• [What you have to do] Reproduce all of the material exactly as shown.

[begin Information shown]

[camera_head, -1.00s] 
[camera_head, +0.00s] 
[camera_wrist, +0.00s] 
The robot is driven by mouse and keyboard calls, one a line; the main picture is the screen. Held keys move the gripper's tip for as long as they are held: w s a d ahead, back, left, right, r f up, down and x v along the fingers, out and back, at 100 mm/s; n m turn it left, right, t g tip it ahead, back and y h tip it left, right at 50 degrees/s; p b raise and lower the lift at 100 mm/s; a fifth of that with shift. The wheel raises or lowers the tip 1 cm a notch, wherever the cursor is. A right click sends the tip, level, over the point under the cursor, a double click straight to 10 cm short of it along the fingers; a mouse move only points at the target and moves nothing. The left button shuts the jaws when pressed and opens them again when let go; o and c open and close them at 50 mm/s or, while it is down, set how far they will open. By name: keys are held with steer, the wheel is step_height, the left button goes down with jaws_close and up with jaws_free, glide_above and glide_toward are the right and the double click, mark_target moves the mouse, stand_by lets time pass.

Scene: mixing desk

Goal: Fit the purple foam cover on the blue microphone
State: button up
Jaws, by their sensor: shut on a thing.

[end Information shown]

• [Solution below]
[camera_head, -1.00s] 
[camera_head, +0.00s] 
[camera_wrist, +0.00s] 
The robot is driven by mouse and keyboard calls, one a line; the main picture is the screen. Held keys move the gripper's tip for as long as they are held: w s a d ahead, back, left, right, r f up, down and x v along the fingers, out and back, at 100 mm/s; n m turn it left, right, t g tip it ahead, back and y h tip it left, right at 50 degrees/s; p b raise and lower the lift at 100 mm/s; a fifth of that with shift. The wheel raises or lowers the tip 1 cm a notch, wherever the cursor is. A right click sends the tip, level, over the point under the cursor, a double click straight to 10 cm short of it along the fingers; a mouse move only points at the target and moves nothing. The left button shuts the jaws when pressed and opens them again when let go; o and c open and close them at 50 mm/s or, while it is down, set how far they will open. By name: keys are held with steer, the wheel is step_height, the left button goes down with jaws_close and up with jaws_free, glide_above and glide_toward are the right and the double click, mark_target moves the mouse, stand_by lets time pass.

Scene: mixing desk

Goal: Fit the purple foam cover on the blue microphone
State: button up
Jaws, by their sensor: shut on a thing.

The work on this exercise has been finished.